Supplied entries >>
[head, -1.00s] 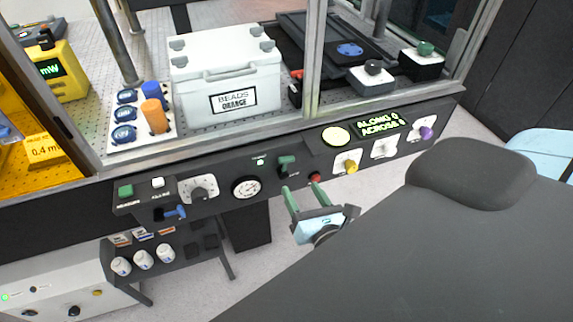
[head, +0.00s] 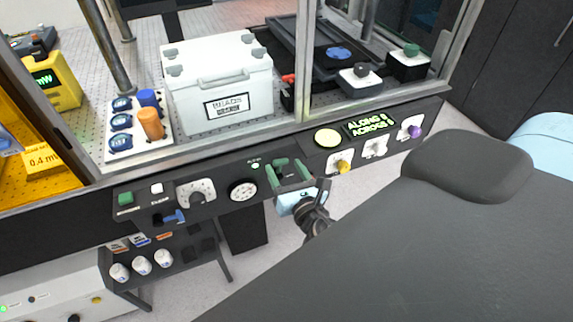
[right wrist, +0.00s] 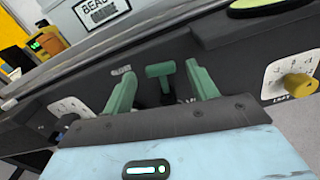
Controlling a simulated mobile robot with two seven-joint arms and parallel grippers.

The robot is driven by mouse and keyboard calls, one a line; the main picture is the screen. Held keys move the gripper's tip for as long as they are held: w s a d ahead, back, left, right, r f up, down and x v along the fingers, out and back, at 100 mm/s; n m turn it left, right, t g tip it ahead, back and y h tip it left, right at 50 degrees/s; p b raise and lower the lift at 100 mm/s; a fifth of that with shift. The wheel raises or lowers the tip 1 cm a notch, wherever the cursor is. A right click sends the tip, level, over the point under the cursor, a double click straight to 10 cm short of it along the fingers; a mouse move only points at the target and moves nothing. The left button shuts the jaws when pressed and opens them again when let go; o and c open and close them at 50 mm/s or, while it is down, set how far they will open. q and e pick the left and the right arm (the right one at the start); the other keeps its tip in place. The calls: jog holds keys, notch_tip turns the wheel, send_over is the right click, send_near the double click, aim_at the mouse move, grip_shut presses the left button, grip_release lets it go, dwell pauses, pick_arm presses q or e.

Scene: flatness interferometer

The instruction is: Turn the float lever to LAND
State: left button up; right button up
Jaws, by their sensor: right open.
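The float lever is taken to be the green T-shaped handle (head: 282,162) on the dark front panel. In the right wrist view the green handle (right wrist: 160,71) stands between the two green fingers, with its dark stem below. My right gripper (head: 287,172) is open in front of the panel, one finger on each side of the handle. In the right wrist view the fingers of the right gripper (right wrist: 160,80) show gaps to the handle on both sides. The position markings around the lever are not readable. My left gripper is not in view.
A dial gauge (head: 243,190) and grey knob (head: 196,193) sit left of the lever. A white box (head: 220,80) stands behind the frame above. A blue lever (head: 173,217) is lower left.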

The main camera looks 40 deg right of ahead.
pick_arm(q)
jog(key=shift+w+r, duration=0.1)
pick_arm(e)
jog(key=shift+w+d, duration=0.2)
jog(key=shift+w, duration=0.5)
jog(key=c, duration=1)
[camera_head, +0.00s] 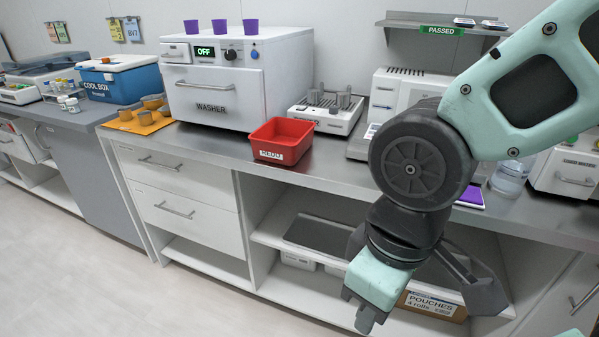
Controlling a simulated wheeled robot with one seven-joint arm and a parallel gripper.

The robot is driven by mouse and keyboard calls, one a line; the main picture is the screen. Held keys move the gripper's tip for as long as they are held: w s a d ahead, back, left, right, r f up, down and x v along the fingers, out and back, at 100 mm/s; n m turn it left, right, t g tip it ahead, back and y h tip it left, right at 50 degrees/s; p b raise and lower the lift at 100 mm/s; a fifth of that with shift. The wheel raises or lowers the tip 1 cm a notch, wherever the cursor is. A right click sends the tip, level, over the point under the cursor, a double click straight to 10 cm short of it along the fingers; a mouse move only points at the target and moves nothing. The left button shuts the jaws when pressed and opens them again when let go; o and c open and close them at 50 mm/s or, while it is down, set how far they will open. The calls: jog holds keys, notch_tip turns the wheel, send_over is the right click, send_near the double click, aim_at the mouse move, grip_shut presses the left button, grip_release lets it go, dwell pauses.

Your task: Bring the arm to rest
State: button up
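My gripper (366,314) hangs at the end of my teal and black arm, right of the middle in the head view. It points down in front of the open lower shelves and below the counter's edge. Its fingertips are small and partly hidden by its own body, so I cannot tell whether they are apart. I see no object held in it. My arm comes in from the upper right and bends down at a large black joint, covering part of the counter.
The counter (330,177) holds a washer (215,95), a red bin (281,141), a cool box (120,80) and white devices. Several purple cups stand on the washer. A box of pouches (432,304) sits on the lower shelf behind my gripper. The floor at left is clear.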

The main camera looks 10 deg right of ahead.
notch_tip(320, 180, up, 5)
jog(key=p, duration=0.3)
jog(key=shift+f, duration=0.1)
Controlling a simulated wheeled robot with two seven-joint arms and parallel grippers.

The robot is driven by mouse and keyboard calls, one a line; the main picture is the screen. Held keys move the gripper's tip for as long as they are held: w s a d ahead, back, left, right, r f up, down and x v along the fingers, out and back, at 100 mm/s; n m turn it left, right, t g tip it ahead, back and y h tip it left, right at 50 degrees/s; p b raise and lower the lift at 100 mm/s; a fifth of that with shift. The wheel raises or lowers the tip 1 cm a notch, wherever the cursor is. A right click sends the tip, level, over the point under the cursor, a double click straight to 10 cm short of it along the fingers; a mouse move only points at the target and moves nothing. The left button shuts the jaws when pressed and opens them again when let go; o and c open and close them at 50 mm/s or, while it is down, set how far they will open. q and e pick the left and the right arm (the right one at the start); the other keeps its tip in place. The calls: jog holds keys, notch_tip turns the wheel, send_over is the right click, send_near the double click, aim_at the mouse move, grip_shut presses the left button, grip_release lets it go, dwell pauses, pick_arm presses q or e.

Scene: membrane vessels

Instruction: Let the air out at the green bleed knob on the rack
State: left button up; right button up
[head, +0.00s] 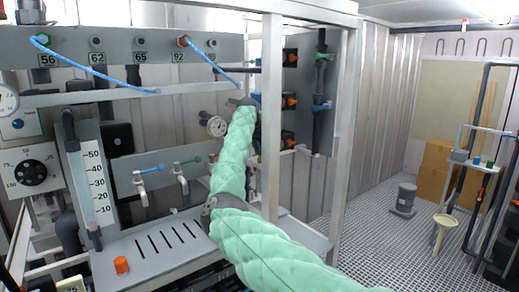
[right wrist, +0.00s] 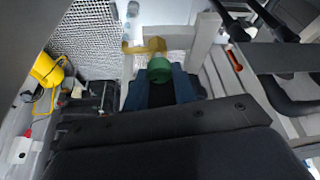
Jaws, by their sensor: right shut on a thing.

Work to complete >> Note how many lines of the material contain the string "grippers". Then report that number by itself.

Task answer >> 2